■ **SOURCE DATA**:
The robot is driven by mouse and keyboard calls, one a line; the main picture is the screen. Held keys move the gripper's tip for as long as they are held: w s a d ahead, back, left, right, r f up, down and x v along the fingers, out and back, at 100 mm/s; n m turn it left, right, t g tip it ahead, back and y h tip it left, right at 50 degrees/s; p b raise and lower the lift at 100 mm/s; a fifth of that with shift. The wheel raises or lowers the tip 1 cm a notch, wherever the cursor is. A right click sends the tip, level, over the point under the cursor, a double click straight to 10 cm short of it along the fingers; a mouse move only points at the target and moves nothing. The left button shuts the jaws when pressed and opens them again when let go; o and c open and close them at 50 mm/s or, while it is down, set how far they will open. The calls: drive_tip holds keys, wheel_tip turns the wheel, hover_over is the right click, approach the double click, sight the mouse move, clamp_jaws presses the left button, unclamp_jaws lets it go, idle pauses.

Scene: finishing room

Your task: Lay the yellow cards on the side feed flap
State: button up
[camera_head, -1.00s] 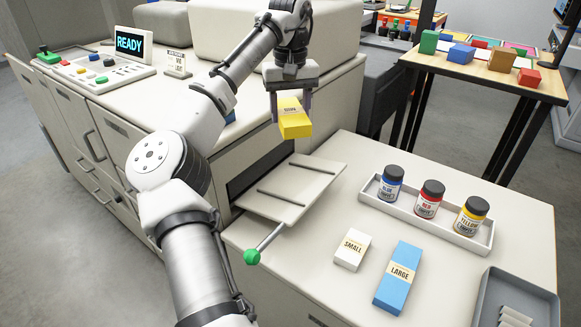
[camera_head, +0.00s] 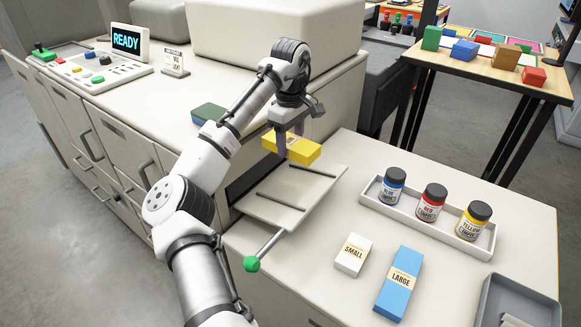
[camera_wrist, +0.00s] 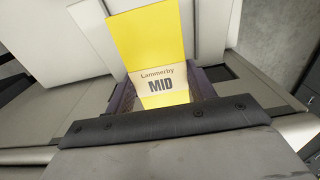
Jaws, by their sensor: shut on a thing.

■ **YOUR GOAL**: Every line from the one containing "State: button up" through the end of the data above should be copied exactly; nothing else is copied, and pictures are omitted.

■ **SOLVED EXERCISE**:
State: button up
[camera_head, -1.00s] 
[camera_head, +0.00s] 
[camera_wrist, +0.00s] 
Jaws, by their sensor: shut on a thing.

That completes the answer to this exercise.